- [Exercise prompt]: Quote precisely the run of lines opening with the line containing "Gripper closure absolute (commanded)" and closing with the line containing "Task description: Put", and nothing else.

- [Entries from a robot dataset]:
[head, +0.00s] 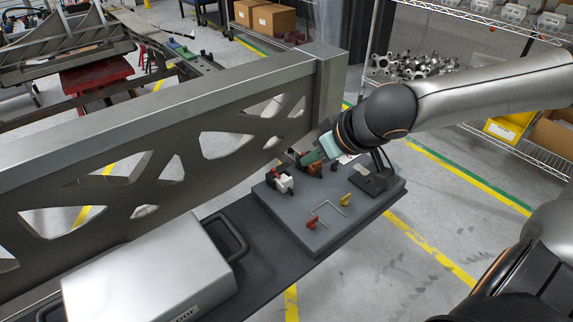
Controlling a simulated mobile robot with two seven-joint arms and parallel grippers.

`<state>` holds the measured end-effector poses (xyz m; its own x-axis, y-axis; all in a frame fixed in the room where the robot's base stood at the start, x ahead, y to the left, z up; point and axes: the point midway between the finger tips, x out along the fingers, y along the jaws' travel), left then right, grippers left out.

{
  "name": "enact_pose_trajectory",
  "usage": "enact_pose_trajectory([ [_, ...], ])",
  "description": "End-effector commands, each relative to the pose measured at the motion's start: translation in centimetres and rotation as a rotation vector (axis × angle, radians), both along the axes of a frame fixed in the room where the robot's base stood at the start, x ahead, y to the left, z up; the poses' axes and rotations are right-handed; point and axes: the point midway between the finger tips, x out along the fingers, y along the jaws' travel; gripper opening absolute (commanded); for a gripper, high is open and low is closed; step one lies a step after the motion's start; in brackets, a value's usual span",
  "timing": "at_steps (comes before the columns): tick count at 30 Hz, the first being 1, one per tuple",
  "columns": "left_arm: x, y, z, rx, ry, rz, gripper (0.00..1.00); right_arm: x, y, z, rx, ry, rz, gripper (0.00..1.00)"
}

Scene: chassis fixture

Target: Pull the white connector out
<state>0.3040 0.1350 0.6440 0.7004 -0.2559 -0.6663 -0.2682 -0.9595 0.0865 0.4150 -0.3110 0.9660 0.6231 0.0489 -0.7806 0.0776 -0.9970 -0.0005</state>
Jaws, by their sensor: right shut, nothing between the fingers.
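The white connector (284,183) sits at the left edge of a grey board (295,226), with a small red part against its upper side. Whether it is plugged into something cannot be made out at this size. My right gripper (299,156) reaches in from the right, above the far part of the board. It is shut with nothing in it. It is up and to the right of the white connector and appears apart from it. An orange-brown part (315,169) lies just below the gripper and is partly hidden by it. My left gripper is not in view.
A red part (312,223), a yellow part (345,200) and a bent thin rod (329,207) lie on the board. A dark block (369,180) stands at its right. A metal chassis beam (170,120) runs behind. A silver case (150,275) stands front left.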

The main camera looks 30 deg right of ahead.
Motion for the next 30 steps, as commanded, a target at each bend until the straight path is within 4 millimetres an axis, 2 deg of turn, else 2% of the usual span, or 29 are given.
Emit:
...
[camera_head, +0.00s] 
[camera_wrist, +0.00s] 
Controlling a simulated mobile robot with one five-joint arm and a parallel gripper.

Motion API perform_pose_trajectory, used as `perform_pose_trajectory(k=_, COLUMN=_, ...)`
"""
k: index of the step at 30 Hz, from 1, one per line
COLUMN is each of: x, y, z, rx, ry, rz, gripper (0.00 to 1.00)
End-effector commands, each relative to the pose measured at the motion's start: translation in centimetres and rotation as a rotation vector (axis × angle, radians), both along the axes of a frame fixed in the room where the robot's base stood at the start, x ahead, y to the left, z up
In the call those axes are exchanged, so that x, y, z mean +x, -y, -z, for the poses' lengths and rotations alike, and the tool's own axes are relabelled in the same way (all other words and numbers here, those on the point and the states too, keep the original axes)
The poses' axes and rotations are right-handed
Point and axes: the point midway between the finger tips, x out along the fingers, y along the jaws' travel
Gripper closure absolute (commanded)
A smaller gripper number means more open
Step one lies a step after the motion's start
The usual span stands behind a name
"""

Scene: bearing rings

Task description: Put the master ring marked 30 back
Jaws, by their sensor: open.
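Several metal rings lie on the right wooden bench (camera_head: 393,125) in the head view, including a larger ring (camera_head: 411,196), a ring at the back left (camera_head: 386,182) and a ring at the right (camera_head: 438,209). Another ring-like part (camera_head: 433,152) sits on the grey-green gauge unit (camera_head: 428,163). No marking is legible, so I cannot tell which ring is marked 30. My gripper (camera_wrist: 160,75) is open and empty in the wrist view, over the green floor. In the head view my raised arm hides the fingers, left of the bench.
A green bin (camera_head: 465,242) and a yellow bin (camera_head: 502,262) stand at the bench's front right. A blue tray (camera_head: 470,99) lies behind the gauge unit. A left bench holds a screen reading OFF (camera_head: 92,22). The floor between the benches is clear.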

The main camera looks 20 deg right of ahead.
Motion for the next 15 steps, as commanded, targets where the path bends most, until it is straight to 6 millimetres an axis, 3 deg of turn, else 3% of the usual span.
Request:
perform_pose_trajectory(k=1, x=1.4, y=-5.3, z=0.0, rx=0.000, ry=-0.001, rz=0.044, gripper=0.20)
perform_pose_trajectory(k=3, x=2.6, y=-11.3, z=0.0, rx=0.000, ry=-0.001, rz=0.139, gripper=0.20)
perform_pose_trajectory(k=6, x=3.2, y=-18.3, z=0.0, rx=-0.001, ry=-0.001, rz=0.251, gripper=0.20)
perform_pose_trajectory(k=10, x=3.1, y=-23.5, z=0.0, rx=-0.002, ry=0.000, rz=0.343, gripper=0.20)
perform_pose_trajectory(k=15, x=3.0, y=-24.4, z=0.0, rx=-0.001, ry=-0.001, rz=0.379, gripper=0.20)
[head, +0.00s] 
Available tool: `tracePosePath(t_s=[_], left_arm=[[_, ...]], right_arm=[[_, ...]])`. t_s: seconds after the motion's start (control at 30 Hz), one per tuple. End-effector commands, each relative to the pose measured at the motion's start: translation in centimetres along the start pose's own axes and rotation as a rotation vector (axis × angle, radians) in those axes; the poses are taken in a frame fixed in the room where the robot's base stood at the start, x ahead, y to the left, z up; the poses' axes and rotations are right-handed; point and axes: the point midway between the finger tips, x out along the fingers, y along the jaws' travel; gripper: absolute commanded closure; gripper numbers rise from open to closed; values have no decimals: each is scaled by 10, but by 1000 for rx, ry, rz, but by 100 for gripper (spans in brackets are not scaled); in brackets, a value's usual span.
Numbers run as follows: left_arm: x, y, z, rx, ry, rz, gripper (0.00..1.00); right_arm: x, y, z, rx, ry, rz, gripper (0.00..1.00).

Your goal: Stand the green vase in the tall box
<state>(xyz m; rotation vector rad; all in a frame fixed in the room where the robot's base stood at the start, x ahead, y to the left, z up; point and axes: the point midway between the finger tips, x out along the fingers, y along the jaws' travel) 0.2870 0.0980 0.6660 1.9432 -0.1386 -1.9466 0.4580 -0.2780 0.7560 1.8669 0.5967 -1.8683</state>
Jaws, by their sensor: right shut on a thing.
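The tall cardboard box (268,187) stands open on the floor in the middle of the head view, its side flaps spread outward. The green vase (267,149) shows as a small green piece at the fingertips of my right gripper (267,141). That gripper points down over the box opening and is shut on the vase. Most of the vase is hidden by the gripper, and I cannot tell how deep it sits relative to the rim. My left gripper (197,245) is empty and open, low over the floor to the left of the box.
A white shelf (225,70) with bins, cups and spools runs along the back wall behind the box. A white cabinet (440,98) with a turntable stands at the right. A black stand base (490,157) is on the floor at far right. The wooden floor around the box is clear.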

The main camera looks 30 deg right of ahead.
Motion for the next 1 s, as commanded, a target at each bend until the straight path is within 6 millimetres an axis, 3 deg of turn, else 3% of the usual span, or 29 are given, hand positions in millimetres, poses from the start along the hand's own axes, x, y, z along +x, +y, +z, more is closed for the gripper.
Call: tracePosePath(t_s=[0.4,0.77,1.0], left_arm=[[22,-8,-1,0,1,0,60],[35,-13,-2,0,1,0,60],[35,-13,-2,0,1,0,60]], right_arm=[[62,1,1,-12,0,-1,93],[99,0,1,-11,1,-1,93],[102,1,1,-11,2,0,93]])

- [Answer for the task]:
Gripper closure absolute (commanded)
A smaller gripper number means more open
Step one lies a step after the motion's start
The usual span stands behind a name
"""

Scene: bearing rings

Task description: Put the master ring marked 30 back

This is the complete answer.